As I continue along on my bonsai journey, I find myself enjoying many more trees than I used to. That might lead you to believe that my criteria for bonsai have somewhat softened, but I think you’d find that quite the opposite is true. My standards for my own bonsai are always increasing to follow my bonsai knowledge. But the knowledge that I gain changes my perception of what a quality bonsai really is. One characteristic that has really been driven home in the past couple of years is the value of age, and why the Japanese put such esteem on it. Certainly as things become older, they become more rare, and thus more valuable. Or maybe they just become junk. We don’t tend to revere age in our society the way that many others do. We are about youth. We tend to ignore the wisdom of our elders and go for the quick fix. But when it comes to bonsai, things should be different.
I have always liked larger trees, as many of you well know. But growing them big takes time. Sometimes centuries. I am growing a bunch of deciduous and flowering trees in the ground in my back yard. The temptation is to let them grow really fast and really thick. In reality, if I do that, I get these straight segments of trunk that are joined with harsh angles and no transitions. The trees look very artificial, very obvious, and decidedly uninteresting. You’ve seen a hundred like them before. The roots also grow thick and useless. So I must balance the rapid growth in the ground with regular and strategic pruning to get satisfying results. And it IS happening.
If you have heard our excellent recent speakers, John Thompson and Ted Matson, they both commented on the same idea. We have to use some wire, a little technique, and a lot of patience. I am always delighted at this time of year to check out the progress of the trees after all of the leaves have dropped. It’s like unwrapping my Christmas presents a bit early. Each year, I am slowly managing to dig a few up and get them into pots. The trouble is that I really want them two or three times the size – which means another five or ten years in the ground, then another five years to develop a decent branch structure before I could even think about it as a showable tree. More time. But there is another way!

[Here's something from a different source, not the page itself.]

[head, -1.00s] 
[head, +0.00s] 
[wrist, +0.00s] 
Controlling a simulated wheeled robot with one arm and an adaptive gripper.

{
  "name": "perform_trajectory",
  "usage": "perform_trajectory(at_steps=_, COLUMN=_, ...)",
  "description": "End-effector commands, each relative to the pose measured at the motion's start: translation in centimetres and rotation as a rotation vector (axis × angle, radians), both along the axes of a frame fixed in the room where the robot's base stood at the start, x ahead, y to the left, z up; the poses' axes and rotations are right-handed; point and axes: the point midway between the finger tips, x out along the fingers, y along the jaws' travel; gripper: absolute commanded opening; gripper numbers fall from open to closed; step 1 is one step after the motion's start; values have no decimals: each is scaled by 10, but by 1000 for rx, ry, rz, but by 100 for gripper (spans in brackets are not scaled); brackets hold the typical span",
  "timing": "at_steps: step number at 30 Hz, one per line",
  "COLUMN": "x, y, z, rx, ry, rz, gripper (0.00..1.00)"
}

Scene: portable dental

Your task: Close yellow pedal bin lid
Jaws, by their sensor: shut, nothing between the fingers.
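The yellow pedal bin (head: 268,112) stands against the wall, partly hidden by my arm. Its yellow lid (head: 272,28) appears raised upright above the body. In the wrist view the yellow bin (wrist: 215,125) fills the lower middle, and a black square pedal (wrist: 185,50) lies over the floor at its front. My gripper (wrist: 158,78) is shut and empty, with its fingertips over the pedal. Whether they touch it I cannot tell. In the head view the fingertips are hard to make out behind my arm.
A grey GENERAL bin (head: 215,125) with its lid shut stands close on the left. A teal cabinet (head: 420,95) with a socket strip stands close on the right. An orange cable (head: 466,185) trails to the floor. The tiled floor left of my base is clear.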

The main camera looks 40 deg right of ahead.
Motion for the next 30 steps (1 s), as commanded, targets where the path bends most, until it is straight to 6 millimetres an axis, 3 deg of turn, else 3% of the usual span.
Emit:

You can shorten the timeline by letting someone else do the work. You can buy a tree that has already been developed, whether it’s a raw trunk, or fully developed, you’ll be years ahead. What you are really buying is not a tree, but time. Time is our most valuable asset – we give it to employers and customers in exchange for money. So hopefully, when you turn that cash back into trees, you are buying quality time. Years that someone spent carefully and knowledgeably developing the tree.
Sometimes I buy a tree just because it is old. I will have to start over with the styling and might have to develop new branches, but what I am buying is a thirty year head start on the bark of the trunk. With age also comes character. Branches die, insects invade, the dog chews on it, birds pick at its roots. All manner of events contribute to the persona of our trees and it is the tree’s visual record of these events that makes them interesting. Our job is to bring out the unique parts of each tree and maximize it’s potential, whether it’s a new seedling or an ancient monarch.